Torcello, luogo dell’anima

Un'isola appartata della laguna veneta, estranea a questo tempo convulso e superficiale.
torcello

Meglio se ci arrivi d’inverno sotto il morso di un vento gelido, che fa rari i turisti e costringe gli scarsi abitanti, forse neanche un centinaio, a starsene rintanati chissà dove. Così solo tuo interlocutore diventa lei, la superba basilica dedicata all’Assunta: quasi l’unico vestigio, con l’attigua chiesa di Santa Fosca, di un centro un tempo fiorente, che fu sede episcopale fino al 1818, prima di essere unito al patriarcato di Venezia. E che dire dell’alta torre campanaria, primo segnale di quest’unghia di terra, che compare da lontano, fra banchi rivestiti di canneti e acque? Ce ne sono, nella città della Serenissima e dintorni, campanili vetusti che forano, talvolta sbilenchi, le brume lagunari; ma non così, non in tale grandiosa solitudine.

 

Torcello è quasi tutta in questo sacro complesso, le cui origini risalgono al VII secolo, allorché i veneti di Altino sulla terra ferma, premuti dai longobardi, trovarono asilo sull’isolotto, contendendolo ai gabbiani e agli altri uccelli acquatici.

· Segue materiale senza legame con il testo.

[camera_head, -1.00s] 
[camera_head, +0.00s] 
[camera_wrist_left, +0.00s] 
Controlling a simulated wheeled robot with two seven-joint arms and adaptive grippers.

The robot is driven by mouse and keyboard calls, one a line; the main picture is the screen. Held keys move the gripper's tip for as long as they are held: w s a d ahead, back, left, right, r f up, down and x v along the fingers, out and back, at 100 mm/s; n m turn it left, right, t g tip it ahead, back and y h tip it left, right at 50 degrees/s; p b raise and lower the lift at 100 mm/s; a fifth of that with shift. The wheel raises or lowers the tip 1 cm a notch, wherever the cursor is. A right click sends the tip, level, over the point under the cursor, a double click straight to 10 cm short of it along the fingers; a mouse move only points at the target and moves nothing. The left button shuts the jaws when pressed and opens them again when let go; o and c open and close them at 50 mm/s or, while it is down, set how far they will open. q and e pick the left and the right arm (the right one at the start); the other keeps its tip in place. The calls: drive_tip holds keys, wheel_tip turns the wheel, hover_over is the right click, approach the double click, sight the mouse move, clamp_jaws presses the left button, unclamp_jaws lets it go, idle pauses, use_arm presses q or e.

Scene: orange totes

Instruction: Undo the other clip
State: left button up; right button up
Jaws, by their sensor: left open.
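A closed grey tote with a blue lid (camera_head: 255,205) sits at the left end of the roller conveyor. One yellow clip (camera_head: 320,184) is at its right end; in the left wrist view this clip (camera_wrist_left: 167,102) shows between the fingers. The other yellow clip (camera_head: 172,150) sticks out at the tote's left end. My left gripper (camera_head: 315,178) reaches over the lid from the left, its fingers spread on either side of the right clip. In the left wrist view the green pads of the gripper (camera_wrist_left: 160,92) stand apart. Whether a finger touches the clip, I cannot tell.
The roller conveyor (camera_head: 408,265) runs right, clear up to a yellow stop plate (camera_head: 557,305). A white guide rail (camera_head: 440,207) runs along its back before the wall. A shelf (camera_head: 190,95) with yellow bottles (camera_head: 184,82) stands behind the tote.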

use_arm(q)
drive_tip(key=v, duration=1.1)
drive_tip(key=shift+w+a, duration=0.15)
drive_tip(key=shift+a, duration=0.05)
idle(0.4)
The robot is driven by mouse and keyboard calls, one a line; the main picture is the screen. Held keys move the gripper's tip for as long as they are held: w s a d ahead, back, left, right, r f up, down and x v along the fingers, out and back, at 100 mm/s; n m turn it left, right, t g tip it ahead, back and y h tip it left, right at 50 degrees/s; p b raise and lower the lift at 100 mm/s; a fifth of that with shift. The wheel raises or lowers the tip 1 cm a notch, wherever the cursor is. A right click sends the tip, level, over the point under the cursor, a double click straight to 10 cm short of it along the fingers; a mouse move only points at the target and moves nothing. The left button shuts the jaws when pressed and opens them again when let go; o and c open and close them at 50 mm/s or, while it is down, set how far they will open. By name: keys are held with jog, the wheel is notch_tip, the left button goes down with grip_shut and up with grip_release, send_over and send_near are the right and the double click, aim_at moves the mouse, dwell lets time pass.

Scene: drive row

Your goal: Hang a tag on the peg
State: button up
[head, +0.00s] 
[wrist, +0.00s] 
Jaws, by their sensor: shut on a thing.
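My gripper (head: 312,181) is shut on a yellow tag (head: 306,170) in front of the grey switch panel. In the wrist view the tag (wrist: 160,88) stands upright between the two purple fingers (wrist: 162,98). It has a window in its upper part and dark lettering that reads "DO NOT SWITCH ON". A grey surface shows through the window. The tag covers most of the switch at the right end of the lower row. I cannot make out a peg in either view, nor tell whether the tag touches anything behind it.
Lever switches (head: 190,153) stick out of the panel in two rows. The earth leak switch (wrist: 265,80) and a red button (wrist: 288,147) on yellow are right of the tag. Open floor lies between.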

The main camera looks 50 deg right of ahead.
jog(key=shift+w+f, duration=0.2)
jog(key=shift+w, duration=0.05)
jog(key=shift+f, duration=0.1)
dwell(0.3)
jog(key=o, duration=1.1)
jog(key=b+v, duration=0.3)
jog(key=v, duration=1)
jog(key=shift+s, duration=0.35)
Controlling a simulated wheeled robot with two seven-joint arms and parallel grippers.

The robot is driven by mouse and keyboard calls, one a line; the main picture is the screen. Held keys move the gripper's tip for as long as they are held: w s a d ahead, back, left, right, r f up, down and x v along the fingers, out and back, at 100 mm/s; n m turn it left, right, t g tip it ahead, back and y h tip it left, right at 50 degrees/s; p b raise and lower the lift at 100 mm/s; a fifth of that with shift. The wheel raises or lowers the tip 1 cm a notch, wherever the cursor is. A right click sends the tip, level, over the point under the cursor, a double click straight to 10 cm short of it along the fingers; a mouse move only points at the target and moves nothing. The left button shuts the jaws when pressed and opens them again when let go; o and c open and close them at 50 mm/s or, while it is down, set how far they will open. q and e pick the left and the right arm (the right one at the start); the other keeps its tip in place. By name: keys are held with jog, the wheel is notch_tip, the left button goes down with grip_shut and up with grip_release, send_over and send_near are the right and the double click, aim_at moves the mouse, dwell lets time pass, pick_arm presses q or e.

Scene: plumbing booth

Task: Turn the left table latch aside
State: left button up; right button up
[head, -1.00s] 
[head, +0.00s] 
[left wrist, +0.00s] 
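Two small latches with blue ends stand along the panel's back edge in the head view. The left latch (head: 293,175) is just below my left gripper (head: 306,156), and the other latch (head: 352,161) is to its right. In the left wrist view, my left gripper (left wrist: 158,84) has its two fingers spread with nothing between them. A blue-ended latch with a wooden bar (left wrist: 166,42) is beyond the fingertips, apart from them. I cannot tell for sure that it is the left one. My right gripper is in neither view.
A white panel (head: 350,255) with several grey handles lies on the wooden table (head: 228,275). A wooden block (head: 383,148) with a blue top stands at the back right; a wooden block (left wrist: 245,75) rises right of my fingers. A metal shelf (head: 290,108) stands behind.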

Penetri nella vasta aula basilicale, quale risulta dal rifacimento voluto agli inizi del Mille dal vescovo Orso Orseolo, e ammiri soprattutto i mosaici dell’abside dove campeggia, isolata nell’oro, la regale figura di Maria-Madre di Dio sorreggente il Bambino, e quelli della cappella del Sacramento: realizzati tra il XII e il XIII secolo, si richiamano a probabili schemi più antichi.

 

Ma è ritornando sui tuoi passi, verso l’uscita, che t’aspetta la sorpresa più sconvolgente: tutta la contro facciata è ricoperta da un grande mosaico di scuola veneto-bizantina, che sviluppa, nella parte inferiore, il tema del “giudizio universale”, e in quella superiore il mistero della morte di Cristo con la sua discesa agli inferi.

 

Una composizione complessa, potente, traduzione del messaggio biblico in immagini di immediata comprensione: basti pensare alla scena dei risorti dal mare, vittime di naufragi, cui gli antichi torcel-lani, popolo di marinai e pescatori, dovevano essere particolarmente sensibili. Collocata poi in un punto strategico: uscendo di chiesa, infatti, i fedeli non potevano ignorarla e serbavano nella memoria, quale norma di vita, ciò a cui erano destinati, secondo il monito dell’Ecclesiaste: «Ricordati i tuoi ultimi destini e non peccherai più».

 

Fa pendant alla Madonna dell’abside, su questa parete, un’altra immagine di Maria, raffigurata come la Vergine orante che intercede per i peccatori (e tale è il senso della scritta che la circonda). Oasi di pace nella scena apocalittica, non a caso appare sulla lunetta d’ingresso: è lei infatti la porta che conduce a Dio.

 

Torcello appartata, così estranea a questo tempo convulso e superficiale; che non ti folgora per esteriore splendore, ma prodiga un’altra bellezza; uno di quei “luoghi dell’anima” che, anche da lontano, continuano sommessamente a parlare.